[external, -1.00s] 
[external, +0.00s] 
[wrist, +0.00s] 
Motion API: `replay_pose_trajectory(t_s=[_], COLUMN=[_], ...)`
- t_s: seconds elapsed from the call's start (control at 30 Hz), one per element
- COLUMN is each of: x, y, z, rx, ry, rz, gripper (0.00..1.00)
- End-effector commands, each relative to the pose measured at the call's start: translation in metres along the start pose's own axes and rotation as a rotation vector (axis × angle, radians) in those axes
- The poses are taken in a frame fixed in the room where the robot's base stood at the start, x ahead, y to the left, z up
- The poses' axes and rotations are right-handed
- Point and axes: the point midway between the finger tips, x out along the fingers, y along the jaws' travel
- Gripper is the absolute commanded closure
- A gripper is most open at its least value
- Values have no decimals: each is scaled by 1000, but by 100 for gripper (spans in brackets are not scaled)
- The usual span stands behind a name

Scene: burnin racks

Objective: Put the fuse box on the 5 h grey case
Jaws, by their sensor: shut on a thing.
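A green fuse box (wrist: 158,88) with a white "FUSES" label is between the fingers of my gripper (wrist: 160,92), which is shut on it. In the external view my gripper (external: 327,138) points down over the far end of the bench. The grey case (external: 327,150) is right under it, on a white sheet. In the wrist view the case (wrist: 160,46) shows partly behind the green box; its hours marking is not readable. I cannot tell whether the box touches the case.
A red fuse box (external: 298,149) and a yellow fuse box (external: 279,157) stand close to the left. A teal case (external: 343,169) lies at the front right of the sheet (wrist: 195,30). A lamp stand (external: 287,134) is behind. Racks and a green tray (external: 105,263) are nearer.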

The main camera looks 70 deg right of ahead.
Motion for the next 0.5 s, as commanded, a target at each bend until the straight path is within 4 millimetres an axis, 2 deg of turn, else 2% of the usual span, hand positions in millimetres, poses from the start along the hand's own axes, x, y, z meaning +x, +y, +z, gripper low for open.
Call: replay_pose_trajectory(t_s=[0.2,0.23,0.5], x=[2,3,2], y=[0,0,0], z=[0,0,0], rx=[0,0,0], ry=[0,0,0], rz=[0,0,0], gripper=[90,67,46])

====

Reproduce each line of the material above precisely.

[external, -1.00s] 
[external, +0.00s] 
[wrist, +0.00s] 
Motion API: `replay_pose_trajectory(t_s=[_], COLUMN=[_], ...)`
- t_s: seconds elapsed from the call's start (control at 30 Hz), one per element
- COLUMN is each of: x, y, z, rx, ry, rz, gripper (0.00..1.00)
- End-effector commands, each relative to the pose measured at the call's start: translation in metres along the start pose's own axes and rotation as a rotation vector (axis × angle, radians) in those axes
- The poses are taken in a frame fixed in the room where the robot's base stood at the start, x ahead, y to the left, z up
- The poses' axes and rotations are right-handed
- Point and axes: the point midway between the finger tips, x out along the fingers, y along the jaws' travel
- Gripper is the absolute commanded closure
- A gripper is most open at its least value
- Values have no decimals: each is scaled by 1000, but by 100 for gripper (spans in brackets are not scaled)
- The usual span stands behind a name

Scene: burnin racks

Objective: Put the fuse box on the 5 h grey case
Jaws, by their sensor: shut on a thing.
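A green fuse box (wrist: 158,88) with a white "FUSES" label is between the fingers of my gripper (wrist: 160,92), which is shut on it. In the external view my gripper (external: 327,138) points down over the far end of the bench. The grey case (external: 327,150) is right under it, on a white sheet. In the wrist view the case (wrist: 160,46) shows partly behind the green box; its hours marking is not readable. I cannot tell whether the box touches the case.
A red fuse box (external: 298,149) and a yellow fuse box (external: 279,157) stand close to the left. A teal case (external: 343,169) lies at the front right of the sheet (wrist: 195,30). A lamp stand (external: 287,134) is behind. Racks and a green tray (external: 105,263) are nearer.

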The main camera looks 70 deg right of ahead.
Motion for the next 0.5 s, as commanded, a target at each bend until the straight path is within 4 millimetres an axis, 2 deg of turn, else 2% of the usual span, hand positions in millimetres, poses from the start along the hand's own axes, x, y, z meaning +x, +y, +z, gripper low for open.
Call: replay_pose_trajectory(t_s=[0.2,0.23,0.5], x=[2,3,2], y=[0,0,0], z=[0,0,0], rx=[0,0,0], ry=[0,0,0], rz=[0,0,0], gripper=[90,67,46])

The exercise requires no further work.